8. The friendship controller
How can you tell if someone is controlling? If he or she is telling you that you should not be friends with certain people from either gender. Yes this is nothing but controlling behaviour. Suhani had become friends with another lady while dropping her son at the school gates. Suhani one day asked her out for lunch and she happily agreed. But the hubby kept calling her every 5 minutes and Suhani could realise her friend was uncomfortable.
After that day she started avoiding her at the school gates and it was only after a year of seeing her FB photos that came only with her family and never with any friends, Suhani realised her friend’s husband was averse to her having any friends.
So he was controlling who she could be friends with.
9. Keep family away
You could have a tightly knit extended family, you could be really close to your cousins and you could be going on vacations together.
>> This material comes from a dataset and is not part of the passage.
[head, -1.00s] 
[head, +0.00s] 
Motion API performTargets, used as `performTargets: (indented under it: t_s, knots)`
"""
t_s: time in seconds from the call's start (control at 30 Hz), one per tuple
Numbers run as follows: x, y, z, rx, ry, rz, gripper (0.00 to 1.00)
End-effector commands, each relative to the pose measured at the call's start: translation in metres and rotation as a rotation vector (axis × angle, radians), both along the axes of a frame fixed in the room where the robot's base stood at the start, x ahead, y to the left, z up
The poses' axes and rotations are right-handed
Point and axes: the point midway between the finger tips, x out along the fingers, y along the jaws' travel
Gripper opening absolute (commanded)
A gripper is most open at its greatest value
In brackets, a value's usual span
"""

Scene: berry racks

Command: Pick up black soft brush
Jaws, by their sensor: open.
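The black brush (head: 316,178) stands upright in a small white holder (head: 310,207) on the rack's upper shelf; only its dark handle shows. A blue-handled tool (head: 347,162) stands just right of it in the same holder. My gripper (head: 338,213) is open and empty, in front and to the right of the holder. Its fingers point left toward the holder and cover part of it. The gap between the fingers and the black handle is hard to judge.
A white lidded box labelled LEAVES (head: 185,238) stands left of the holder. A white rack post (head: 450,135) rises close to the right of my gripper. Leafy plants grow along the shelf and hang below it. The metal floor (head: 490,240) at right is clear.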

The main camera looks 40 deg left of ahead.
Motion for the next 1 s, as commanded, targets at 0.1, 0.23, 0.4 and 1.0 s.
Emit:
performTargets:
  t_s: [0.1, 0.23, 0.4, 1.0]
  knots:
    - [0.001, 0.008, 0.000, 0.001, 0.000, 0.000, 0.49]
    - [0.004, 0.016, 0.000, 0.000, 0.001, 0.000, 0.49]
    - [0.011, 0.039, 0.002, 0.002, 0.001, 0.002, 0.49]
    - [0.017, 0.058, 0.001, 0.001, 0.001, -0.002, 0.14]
When your partner doesn’t approve of your family connections and avoids the family functions it doesn’t mean they are shy it could be a sign that they are control freaks. Keeping you away from your family could mean that you cannot reach out to them when controlled. So be aware that your partner’s dislike for your family could have a dark undertone.
10. Take permission
Does your partner hit the roof when you don’t take their permission to go out and buy vegetables in the market or maybe visit a neighbour? Keeping your partner informed is one thing and seeking permission is another thing. If they expect you to ask them before doing the smallest thing then you definitely have a controlling partner. The signs are all too clear.
If you see any of the above personality types in your partner then you must start talking to someone, a friend, a counsellor, or a parent because these are nothing but signs of control. You may be walking into the gravest dangers of losing your freedom and independence and all expectations of enjoying a loving relationship. Control freaks are always suffering from a deep psychological damage or distrust, and need professional help.